◆ GIVEN DATA
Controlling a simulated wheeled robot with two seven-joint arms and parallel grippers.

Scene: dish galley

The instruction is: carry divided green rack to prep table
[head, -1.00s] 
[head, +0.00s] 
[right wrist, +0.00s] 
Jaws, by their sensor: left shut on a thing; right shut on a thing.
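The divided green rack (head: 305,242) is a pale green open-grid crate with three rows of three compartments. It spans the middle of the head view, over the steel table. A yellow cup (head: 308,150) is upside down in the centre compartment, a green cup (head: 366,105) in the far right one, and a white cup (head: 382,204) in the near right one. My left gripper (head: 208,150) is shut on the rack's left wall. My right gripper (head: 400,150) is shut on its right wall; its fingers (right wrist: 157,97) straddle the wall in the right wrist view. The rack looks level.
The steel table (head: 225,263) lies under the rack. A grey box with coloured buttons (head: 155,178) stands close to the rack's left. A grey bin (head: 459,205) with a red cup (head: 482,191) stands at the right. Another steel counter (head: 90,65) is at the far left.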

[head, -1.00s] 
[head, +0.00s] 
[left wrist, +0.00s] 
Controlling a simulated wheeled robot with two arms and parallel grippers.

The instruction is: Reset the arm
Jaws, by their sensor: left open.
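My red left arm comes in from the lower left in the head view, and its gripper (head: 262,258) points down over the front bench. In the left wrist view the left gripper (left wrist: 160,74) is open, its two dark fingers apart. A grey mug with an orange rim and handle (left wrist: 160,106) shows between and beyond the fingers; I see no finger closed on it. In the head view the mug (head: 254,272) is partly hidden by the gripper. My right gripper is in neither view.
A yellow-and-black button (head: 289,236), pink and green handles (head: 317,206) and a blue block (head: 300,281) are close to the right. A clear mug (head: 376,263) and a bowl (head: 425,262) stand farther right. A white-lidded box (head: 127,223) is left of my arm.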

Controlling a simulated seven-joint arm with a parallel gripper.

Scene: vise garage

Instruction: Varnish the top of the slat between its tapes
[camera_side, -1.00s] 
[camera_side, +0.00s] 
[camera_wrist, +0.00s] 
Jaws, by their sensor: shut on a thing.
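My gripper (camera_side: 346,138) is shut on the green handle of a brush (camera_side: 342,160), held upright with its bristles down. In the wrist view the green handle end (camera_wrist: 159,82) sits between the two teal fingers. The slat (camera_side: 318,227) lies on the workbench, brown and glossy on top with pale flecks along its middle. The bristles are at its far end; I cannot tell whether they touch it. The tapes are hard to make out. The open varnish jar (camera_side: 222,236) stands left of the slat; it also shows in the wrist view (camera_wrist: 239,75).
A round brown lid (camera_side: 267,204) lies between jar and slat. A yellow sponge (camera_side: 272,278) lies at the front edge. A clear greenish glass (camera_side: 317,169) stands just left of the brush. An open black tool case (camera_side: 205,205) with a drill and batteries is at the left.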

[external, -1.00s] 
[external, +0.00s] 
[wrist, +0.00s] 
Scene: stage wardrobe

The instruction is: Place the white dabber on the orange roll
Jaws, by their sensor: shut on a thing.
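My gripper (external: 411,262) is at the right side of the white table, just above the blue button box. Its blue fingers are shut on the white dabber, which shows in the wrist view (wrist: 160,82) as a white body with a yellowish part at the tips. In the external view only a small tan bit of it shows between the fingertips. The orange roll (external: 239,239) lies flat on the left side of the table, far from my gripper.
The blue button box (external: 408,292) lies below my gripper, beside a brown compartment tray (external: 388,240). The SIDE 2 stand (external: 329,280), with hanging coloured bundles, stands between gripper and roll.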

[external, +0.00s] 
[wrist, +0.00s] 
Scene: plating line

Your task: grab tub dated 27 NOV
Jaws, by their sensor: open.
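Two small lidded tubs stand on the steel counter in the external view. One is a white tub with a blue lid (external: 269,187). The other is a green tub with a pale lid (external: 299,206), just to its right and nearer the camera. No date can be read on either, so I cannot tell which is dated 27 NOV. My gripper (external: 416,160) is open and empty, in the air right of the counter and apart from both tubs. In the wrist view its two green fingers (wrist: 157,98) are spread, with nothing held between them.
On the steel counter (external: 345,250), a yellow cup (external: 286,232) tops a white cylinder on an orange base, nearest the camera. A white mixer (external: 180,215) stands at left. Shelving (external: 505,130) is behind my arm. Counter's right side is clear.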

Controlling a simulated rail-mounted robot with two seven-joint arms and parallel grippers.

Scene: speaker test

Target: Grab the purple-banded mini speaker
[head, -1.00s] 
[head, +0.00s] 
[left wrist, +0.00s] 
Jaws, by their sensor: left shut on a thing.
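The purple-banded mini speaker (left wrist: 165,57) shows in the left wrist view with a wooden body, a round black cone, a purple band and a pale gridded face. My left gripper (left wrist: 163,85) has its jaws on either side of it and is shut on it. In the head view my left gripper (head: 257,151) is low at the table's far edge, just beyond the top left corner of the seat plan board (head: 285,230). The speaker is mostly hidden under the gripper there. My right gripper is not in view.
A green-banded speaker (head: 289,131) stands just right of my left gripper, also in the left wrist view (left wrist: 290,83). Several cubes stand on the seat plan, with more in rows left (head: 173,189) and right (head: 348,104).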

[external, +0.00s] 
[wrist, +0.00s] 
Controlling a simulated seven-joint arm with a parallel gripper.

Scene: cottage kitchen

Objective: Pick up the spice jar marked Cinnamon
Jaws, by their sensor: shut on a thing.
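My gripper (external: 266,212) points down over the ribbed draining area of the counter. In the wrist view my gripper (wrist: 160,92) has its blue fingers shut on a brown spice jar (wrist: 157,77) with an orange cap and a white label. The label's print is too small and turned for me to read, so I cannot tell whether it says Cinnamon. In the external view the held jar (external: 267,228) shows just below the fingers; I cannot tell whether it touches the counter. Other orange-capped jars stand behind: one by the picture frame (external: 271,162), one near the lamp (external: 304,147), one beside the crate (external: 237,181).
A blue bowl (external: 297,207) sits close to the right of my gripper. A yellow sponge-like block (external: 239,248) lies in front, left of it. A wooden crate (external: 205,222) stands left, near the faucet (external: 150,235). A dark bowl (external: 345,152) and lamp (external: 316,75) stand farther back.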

◆ TASK DETAILS
Your task is to give the records above again, exactly.

◆ ANSWER FOR THIS EXERCISE
Controlling a simulated wheeled robot with two seven-joint arms and parallel grippers.

Scene: dish galley

The instruction is: carry divided green rack to prep table
[head, -1.00s] 
[head, +0.00s] 
[right wrist, +0.00s] 
Jaws, by their sensor: left shut on a thing; right shut on a thing.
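The divided green rack (head: 305,242) is a pale green open-grid crate with three rows of three compartments. It spans the middle of the head view, over the steel table. A yellow cup (head: 308,150) is upside down in the centre compartment, a green cup (head: 366,105) in the far right one, and a white cup (head: 382,204) in the near right one. My left gripper (head: 208,150) is shut on the rack's left wall. My right gripper (head: 400,150) is shut on its right wall; its fingers (right wrist: 157,97) straddle the wall in the right wrist view. The rack looks level.
The steel table (head: 225,263) lies under the rack. A grey box with coloured buttons (head: 155,178) stands close to the rack's left. A grey bin (head: 459,205) with a red cup (head: 482,191) stands at the right. Another steel counter (head: 90,65) is at the far left.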

[head, -1.00s] 
[head, +0.00s] 
[left wrist, +0.00s] 
Controlling a simulated wheeled robot with two arms and parallel grippers.

The instruction is: Reset the arm
Jaws, by their sensor: left open.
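My red left arm comes in from the lower left in the head view, and its gripper (head: 262,258) points down over the front bench. In the left wrist view the left gripper (left wrist: 160,74) is open, its two dark fingers apart. A grey mug with an orange rim and handle (left wrist: 160,106) shows between and beyond the fingers; I see no finger closed on it. In the head view the mug (head: 254,272) is partly hidden by the gripper. My right gripper is in neither view.
A yellow-and-black button (head: 289,236), pink and green handles (head: 317,206) and a blue block (head: 300,281) are close to the right. A clear mug (head: 376,263) and a bowl (head: 425,262) stand farther right. A white-lidded box (head: 127,223) is left of my arm.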

Controlling a simulated seven-joint arm with a parallel gripper.

Scene: vise garage

Instruction: Varnish the top of the slat between its tapes
[camera_side, -1.00s] 
[camera_side, +0.00s] 
[camera_wrist, +0.00s] 
Jaws, by their sensor: shut on a thing.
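My gripper (camera_side: 346,138) is shut on the green handle of a brush (camera_side: 342,160), held upright with its bristles down. In the wrist view the green handle end (camera_wrist: 159,82) sits between the two teal fingers. The slat (camera_side: 318,227) lies on the workbench, brown and glossy on top with pale flecks along its middle. The bristles are at its far end; I cannot tell whether they touch it. The tapes are hard to make out. The open varnish jar (camera_side: 222,236) stands left of the slat; it also shows in the wrist view (camera_wrist: 239,75).
A round brown lid (camera_side: 267,204) lies between jar and slat. A yellow sponge (camera_side: 272,278) lies at the front edge. A clear greenish glass (camera_side: 317,169) stands just left of the brush. An open black tool case (camera_side: 205,205) with a drill and batteries is at the left.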

[external, -1.00s] 
[external, +0.00s] 
[wrist, +0.00s] 
Scene: stage wardrobe

The instruction is: Place the white dabber on the orange roll
Jaws, by their sensor: shut on a thing.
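My gripper (external: 411,262) is at the right side of the white table, just above the blue button box. Its blue fingers are shut on the white dabber, which shows in the wrist view (wrist: 160,82) as a white body with a yellowish part at the tips. In the external view only a small tan bit of it shows between the fingertips. The orange roll (external: 239,239) lies flat on the left side of the table, far from my gripper.
The blue button box (external: 408,292) lies below my gripper, beside a brown compartment tray (external: 388,240). The SIDE 2 stand (external: 329,280), with hanging coloured bundles, stands between gripper and roll.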

[external, +0.00s] 
[wrist, +0.00s] 
Scene: plating line

Your task: grab tub dated 27 NOV
Jaws, by their sensor: open.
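Two small lidded tubs stand on the steel counter in the external view. One is a white tub with a blue lid (external: 269,187). The other is a green tub with a pale lid (external: 299,206), just to its right and nearer the camera. No date can be read on either, so I cannot tell which is dated 27 NOV. My gripper (external: 416,160) is open and empty, in the air right of the counter and apart from both tubs. In the wrist view its two green fingers (wrist: 157,98) are spread, with nothing held between them.
On the steel counter (external: 345,250), a yellow cup (external: 286,232) tops a white cylinder on an orange base, nearest the camera. A white mixer (external: 180,215) stands at left. Shelving (external: 505,130) is behind my arm. Counter's right side is clear.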

Controlling a simulated rail-mounted robot with two seven-joint arms and parallel grippers.

Scene: speaker test

Target: Grab the purple-banded mini speaker
[head, -1.00s] 
[head, +0.00s] 
[left wrist, +0.00s] 
Jaws, by their sensor: left shut on a thing.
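The purple-banded mini speaker (left wrist: 165,57) shows in the left wrist view with a wooden body, a round black cone, a purple band and a pale gridded face. My left gripper (left wrist: 163,85) has its jaws on either side of it and is shut on it. In the head view my left gripper (head: 257,151) is low at the table's far edge, just beyond the top left corner of the seat plan board (head: 285,230). The speaker is mostly hidden under the gripper there. My right gripper is not in view.
A green-banded speaker (head: 289,131) stands just right of my left gripper, also in the left wrist view (left wrist: 290,83). Several cubes stand on the seat plan, with more in rows left (head: 173,189) and right (head: 348,104).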

[external, +0.00s] 
[wrist, +0.00s] 
Controlling a simulated seven-joint arm with a parallel gripper.

Scene: cottage kitchen

Objective: Pick up the spice jar marked Cinnamon
Jaws, by their sensor: shut on a thing.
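My gripper (external: 266,212) points down over the ribbed draining area of the counter. In the wrist view my gripper (wrist: 160,92) has its blue fingers shut on a brown spice jar (wrist: 157,77) with an orange cap and a white label. The label's print is too small and turned for me to read, so I cannot tell whether it says Cinnamon. In the external view the held jar (external: 267,228) shows just below the fingers; I cannot tell whether it touches the counter. Other orange-capped jars stand behind: one by the picture frame (external: 271,162), one near the lamp (external: 304,147), one beside the crate (external: 237,181).
A blue bowl (external: 297,207) sits close to the right of my gripper. A yellow sponge-like block (external: 239,248) lies in front, left of it. A wooden crate (external: 205,222) stands left, near the faucet (external: 150,235). A dark bowl (external: 345,152) and lamp (external: 316,75) stand farther back.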

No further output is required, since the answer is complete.